È sufficiente, invece, che sia dimostrato il semplice pregiudizio, per la massa dei creditori, dell'atto dispositivo [4]. 
Il “pregiudizio” deve derivare dall’atto di disposizione (Cass. n. 978/81), e può essere costituito anche solo dal “pericolo” di pregiudizio, che si palesa nel momento in cui il patrimonio del debitore non sia capiente rispetto all’entità del credito, tenuto conto dell’esistenza di tutti gli ulteriori debiti e delle eventuali garanzie prestate.

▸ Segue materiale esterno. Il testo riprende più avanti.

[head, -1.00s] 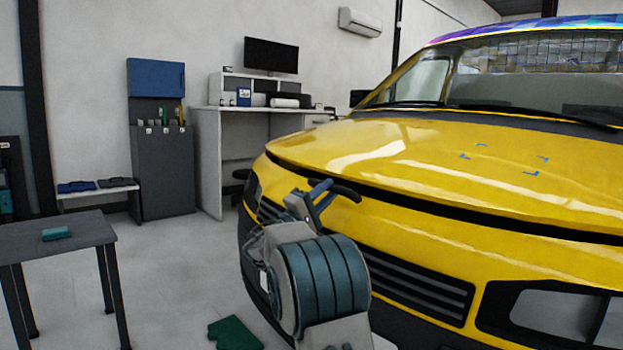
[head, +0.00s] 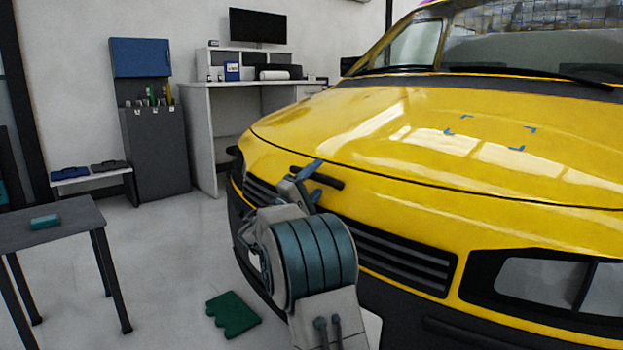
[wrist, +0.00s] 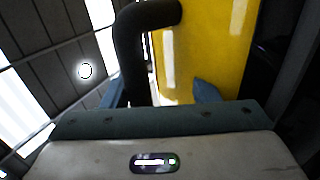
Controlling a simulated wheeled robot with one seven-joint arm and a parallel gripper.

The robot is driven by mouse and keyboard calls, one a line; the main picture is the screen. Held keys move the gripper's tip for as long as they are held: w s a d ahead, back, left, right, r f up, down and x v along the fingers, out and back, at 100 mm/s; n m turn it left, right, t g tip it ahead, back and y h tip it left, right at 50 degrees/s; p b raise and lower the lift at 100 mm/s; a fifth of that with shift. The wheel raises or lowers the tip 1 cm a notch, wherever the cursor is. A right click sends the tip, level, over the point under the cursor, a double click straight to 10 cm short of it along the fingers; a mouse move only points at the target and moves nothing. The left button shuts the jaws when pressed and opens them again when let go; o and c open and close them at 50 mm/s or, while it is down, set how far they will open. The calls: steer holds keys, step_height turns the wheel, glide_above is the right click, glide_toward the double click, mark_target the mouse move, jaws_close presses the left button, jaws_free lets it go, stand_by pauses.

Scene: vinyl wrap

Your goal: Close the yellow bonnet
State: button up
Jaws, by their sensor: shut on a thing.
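The yellow bonnet (head: 380,135) lies low over the van's front, with only a thin dark seam along its front edge. A black bar handle (head: 331,182) shows at that edge. My gripper (head: 313,183), with blue fingers, is shut on this handle, just in front of the bonnet. In the wrist view the handle (wrist: 130,50) appears as a thick bent black tube, with the yellow bonnet (wrist: 205,40) behind it. A blue fingertip (wrist: 206,91) shows beside the yellow surface. My wrist hides part of the grille, and whether the bonnet is latched cannot be seen.
A grey table (head: 50,222) with a teal block (head: 45,222) stands at the left. A green piece (head: 233,314) lies on the floor by my arm. A desk (head: 210,130) and dark cabinet (head: 155,150) stand at the back. The floor between is clear.

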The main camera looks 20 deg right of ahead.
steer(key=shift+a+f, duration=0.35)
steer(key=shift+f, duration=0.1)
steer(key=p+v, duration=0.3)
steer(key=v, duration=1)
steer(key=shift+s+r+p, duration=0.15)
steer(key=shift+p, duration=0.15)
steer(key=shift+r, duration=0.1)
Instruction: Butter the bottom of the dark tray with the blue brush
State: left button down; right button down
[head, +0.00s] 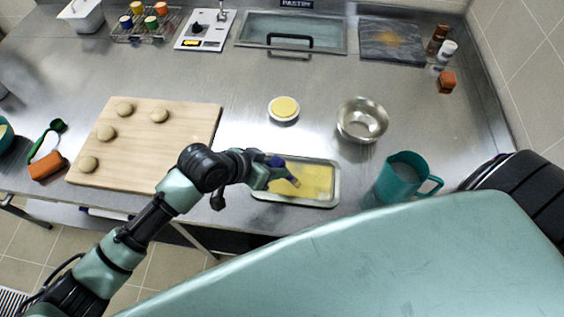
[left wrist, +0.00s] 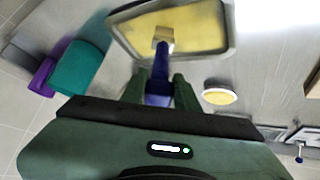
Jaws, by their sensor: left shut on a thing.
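The tray (head: 336,186) lies near the front edge of the counter. Its bottom looks yellow over most of its area, with a grey rim around it. My left gripper (head: 262,172) is above the left part of the tray, shut on the blue brush (head: 277,162). The brush slants down and its pale bristles (head: 295,182) are at the yellow bottom. In the left wrist view the blue handle (left wrist: 158,85) is between the fingers and the bristles (left wrist: 163,39) are over the tray. Whether they touch is hard to tell. My right gripper is out of view.
A small white dish of yellow butter (head: 284,108) stands behind the tray. A metal bowl (head: 362,121) and a teal jug (head: 398,180) stand to the right. A wooden board (head: 145,140) with several dough rounds lies to the left. The counter between board and dish is clear.

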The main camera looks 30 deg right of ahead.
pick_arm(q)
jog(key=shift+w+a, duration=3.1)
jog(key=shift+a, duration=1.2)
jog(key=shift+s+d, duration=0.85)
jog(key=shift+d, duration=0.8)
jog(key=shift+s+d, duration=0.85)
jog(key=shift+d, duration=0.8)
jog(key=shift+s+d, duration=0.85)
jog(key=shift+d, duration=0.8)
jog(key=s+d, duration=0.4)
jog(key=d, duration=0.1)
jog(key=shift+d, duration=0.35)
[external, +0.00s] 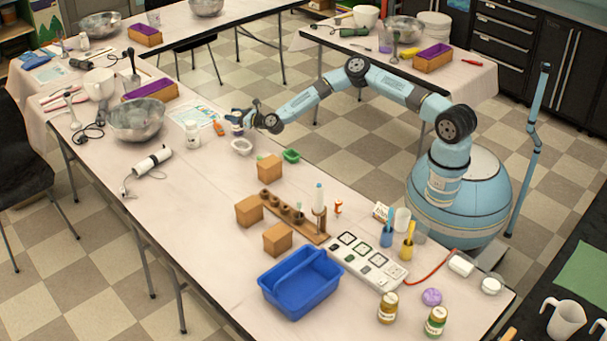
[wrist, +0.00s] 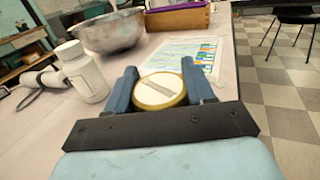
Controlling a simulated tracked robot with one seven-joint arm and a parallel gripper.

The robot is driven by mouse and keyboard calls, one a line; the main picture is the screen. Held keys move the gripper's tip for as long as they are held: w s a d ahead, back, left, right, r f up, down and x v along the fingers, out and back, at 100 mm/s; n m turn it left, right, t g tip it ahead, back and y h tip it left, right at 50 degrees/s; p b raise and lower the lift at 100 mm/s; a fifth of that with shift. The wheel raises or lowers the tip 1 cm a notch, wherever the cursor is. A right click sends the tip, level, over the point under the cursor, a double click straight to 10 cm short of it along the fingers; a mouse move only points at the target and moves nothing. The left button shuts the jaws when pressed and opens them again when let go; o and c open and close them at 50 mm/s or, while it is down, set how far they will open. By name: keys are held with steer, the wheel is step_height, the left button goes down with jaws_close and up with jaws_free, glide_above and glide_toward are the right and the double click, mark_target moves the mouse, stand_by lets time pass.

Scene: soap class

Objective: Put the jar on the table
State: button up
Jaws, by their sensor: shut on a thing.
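My gripper (external: 236,118) is shut on a jar with a gold-rimmed lid and a pale label on top; the jar shows between the fingers in the wrist view (wrist: 160,91). In the external view the held jar (external: 237,130) is small and partly hidden by the gripper. It is near the far edge of the long white table (external: 180,200); I cannot tell whether its base touches the tabletop.
A white bottle (external: 192,136) stands left of my gripper, also in the wrist view (wrist: 80,72). A steel bowl (external: 135,120), a printed sheet (external: 198,114), a small white dish (external: 242,147) and a green dish (external: 291,155) are nearby. Bare tabletop lies toward the front.

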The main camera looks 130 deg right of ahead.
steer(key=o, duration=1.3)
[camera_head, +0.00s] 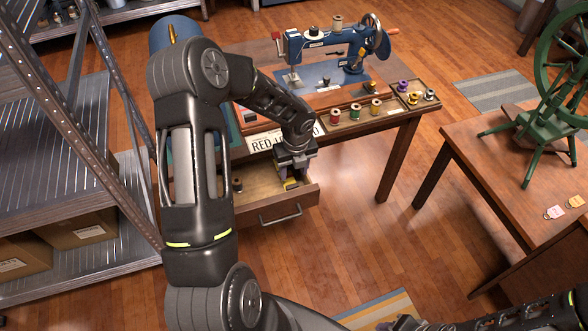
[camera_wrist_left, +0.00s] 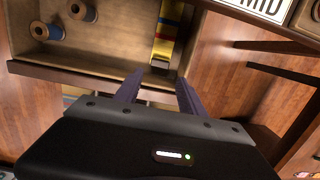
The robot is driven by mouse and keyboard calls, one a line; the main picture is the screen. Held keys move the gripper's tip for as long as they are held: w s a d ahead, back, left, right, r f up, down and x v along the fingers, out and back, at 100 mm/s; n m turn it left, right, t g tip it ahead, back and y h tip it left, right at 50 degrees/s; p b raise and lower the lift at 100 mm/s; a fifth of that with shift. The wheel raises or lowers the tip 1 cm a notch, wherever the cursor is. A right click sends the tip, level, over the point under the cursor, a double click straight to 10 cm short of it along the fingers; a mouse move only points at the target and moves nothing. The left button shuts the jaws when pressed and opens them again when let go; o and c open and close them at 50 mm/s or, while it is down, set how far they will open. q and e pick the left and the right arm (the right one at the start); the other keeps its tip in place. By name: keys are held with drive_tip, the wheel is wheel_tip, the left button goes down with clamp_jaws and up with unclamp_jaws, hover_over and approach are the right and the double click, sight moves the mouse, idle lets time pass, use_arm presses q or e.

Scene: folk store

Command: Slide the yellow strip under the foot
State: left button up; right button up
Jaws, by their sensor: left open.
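A yellow strip (camera_wrist_left: 163,48) lies in the open drawer (camera_head: 308,193), with red and blue bands beside or behind its upper part. In the head view only a small yellow patch (camera_head: 290,184) shows under my left gripper (camera_head: 291,179). My left gripper (camera_wrist_left: 158,92) is open and empty at the drawer, its two purple-grey fingers apart and just short of the strip in the wrist view. The blue sewing machine (camera_head: 335,45) stands on the table; its foot (camera_head: 292,80) is small, at the left end. My right arm shows at the bottom right; its gripper is unclear.
A tray (camera_head: 348,124) of coloured spools lines the table's front edge, by a lettered sign (camera_head: 262,143). A metal shelf (camera_head: 70,140) stands left. A second table (camera_head: 520,170) carries a green spinning wheel (camera_head: 550,115). Floor between is clear.

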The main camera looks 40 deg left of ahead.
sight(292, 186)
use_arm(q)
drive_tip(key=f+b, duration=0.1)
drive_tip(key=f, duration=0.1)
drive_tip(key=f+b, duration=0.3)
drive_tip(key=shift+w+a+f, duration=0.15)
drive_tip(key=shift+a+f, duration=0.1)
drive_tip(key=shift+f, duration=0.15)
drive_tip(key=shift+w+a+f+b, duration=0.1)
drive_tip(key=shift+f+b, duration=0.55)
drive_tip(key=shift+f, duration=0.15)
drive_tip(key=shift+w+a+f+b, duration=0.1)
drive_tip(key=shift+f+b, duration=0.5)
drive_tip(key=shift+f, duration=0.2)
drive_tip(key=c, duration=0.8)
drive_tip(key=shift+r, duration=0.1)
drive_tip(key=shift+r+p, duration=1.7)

L’onus probandi in capo alla curatela fallimentare si dovrà articolare sull’esistenza dell'eventus damni che si ravvisa in tre circostanze: 
a) la consistenza dei crediti vantati dai creditori ammessi al passivo nei confronti del fallito; 
b) la preesistenza delle ragioni creditorie rispetto al compimento dell'atto pregiudizievole; 
c) il mutamento qualitativo o quantitativo del patrimonio del debitore per effetto di tale atto. 

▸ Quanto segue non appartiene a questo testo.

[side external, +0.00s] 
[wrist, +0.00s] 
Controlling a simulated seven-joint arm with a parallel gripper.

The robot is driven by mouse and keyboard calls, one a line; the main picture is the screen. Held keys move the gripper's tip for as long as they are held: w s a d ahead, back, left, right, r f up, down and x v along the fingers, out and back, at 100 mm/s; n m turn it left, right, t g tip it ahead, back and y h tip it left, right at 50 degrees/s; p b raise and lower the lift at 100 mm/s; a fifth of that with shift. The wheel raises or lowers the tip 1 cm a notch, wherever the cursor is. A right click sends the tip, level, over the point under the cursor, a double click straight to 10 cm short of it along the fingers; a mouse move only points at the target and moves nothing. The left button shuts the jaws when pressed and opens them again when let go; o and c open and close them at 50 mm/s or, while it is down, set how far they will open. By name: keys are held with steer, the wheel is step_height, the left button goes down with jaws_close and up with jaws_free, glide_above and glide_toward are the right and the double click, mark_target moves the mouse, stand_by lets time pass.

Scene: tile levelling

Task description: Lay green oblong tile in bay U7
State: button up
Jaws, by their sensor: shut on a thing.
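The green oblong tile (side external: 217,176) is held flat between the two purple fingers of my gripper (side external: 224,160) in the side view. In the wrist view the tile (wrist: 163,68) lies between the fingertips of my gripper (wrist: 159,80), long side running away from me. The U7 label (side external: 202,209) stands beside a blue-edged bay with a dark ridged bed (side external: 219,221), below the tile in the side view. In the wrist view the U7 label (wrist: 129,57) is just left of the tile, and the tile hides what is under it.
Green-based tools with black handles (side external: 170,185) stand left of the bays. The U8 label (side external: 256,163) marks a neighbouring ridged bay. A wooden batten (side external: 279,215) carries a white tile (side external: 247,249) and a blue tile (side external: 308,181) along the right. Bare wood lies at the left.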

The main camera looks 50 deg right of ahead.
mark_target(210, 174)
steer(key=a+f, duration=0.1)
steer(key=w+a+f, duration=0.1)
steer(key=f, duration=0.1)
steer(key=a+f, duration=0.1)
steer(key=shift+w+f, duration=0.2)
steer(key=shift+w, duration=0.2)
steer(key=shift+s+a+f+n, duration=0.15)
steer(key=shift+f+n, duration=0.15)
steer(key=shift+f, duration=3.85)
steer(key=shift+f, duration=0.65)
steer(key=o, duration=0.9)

Sarà pertanto necessario allegare e provare (a titolo esemplificativo attraverso l’allegazione dello stato passivo, delle domande di insinuazione dei creditori) che la situazione di dissesto societario è iniziata ben prima della stipula dell’atto di costituzione del fondo patrimoniale (esempio: debiti erariali, debiti ipotecari), che la debitoria era di consistenza tale che l’atto costitutivo del fondo patrimoniale ha determinato la diminuzione (o come spesso accade l’azzeramento) della consistenza patrimoniale del debitore/disponente.
5 . Conclusioni
Al momento dell’apertura della liquidazione giudiziale il curatore dovrà effettuare un’analisi compiuta degli atti dispositivi del proprio patrimonio posti in essere dall’imprenditore (o dall’amministratore della società di capitali o dal soggetto sottoposto alla liquidazione giudiziale come imprenditore individuale o socio di società di persone) negli ultimi cinque anni, ossia nei termini di prescrizione dell’azione revocatoria.

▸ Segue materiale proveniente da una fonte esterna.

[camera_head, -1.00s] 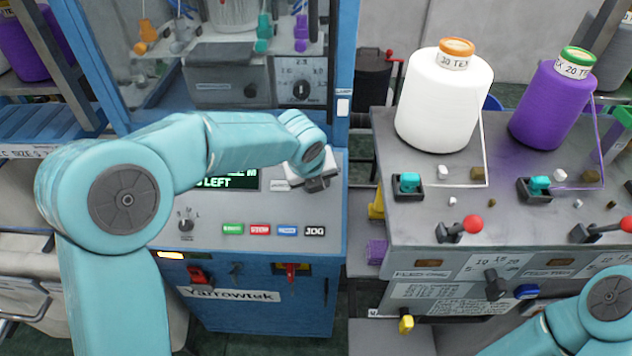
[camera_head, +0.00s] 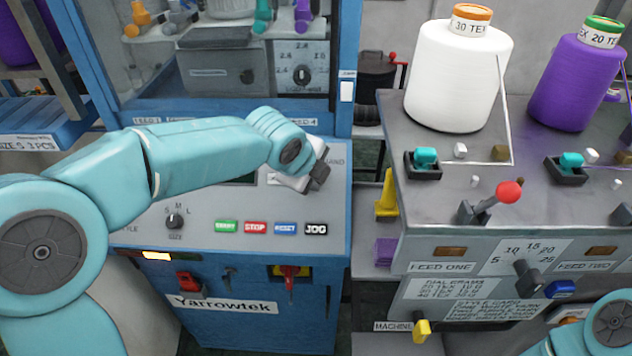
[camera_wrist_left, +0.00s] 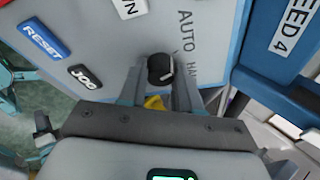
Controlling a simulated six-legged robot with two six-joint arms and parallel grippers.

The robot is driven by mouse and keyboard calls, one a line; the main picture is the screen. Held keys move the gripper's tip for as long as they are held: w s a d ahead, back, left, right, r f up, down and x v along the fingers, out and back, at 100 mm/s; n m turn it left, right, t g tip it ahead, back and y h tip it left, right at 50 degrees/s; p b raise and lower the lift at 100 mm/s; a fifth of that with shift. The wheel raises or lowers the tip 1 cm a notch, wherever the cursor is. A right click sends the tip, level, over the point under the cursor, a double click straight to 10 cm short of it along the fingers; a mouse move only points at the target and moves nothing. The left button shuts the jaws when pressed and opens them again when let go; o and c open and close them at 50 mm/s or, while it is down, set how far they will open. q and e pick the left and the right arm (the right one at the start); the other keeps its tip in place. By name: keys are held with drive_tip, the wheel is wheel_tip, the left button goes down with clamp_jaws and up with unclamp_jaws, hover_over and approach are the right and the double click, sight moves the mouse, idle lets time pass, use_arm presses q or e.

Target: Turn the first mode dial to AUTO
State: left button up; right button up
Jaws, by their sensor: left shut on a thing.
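The mode dial (camera_wrist_left: 160,70) is a round black knob with a pale mark on its right side. I cannot tell exactly which word the mark points at. My left gripper (camera_wrist_left: 159,82) is shut on the dial, one finger on each side. In the head view my left gripper (camera_head: 318,178) is at the panel's right part and hides the dial. My right gripper is out of view; only part of that arm shows at the lower right.
On the same panel are START (camera_head: 226,227), STOP (camera_head: 255,227), RESET (camera_head: 285,228) and JOG (camera_head: 316,229) buttons and a size knob (camera_head: 175,221). A grey bench (camera_head: 437,210) with a white cone (camera_head: 457,75), a purple cone (camera_head: 575,85) and a red-ball lever (camera_head: 509,192) stands to the right.

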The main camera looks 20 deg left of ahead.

Nell’ipotesi della costituzione di fondo patrimoniale il curatore dovrà attentamente vagliare se l’atto dispositivo è stato posto in essere per frodare i creditori e sottrarre beni alla massa dei creditori oppure se l’atto di disposizione patrimoniale sia stato posto in essere con la reale finalità di far fronte ai bisogni della famiglia.
Solo a seguito della rigorosa analisi della funzione del fondo patrimoniale e degli stringenti requisiti dell’actio pauliana potrà agire per la tutela degli interessi della massa dei creditori.

Note:

[1] 
Sul tema si veda A. Lorenzetto Peserico, Fondo patrimoniale e fallimento, in Il processo esecutivo, Utet, 2014, 1184 e ss; Fiale, Diritto fallimentare, Napoli, 2009, 234. 
[2] 
Sul punto in particolare Cass. n. 9192/2021 secondo la quale “Il sistema vigente non esonera l'atto di costituzione del fondo patrimoniale dall'assoggettamento alle azioni revocatorie (ordinaria, come fallimentare): così facendo intendere che, nel conflitto, le ragioni dei creditori possono prevalere sulla cura degli interessi familiari di carattere patrimoniale.
La giurisprudenza di questa Corte è ben ferma, del resto, in questa acquisizione (cfr., da ultimo, Cass., 9 aprile 2019, n. 9798; Cass., 15 novembre 2019, n. 29797). Per la specifica, puntuale osservazione per cui, comunque, "non vi è alcun obbligo di legge di costituire il fondo per provvedere all'interesse della famiglia", si veda in particolare la pronuncia di Cass., 8 agosto 2007, n. 17418.
La detta acquisizione non viene in qualche misura a diminuire, o in ogni caso a mutare, nell'ipotesi in cui conferenti del fondo sia non già il debitore principale, bensì un suo fideiussore (cfr. Cass., 7 ottobre 2010, n. 24757; Cass., 3 giugno 2020, n. 10522).”
[3] 
Cass. n. 12235/2011: azione riferibile anche al titolare di un credito che non sia certo liquido ed esigibile, “bastando una semplice aspettativa che non si riveli prima facie pretestuosa e che possa valutarsi come probabile, anche se non definitivamente accertata”.
[4] 
Quanto al presupposto della conoscenza da parte del costituente del pregiudizio arrecato alle ragioni del creditore, essa può essere provata per presunzioni (Cass. n. 966/2007).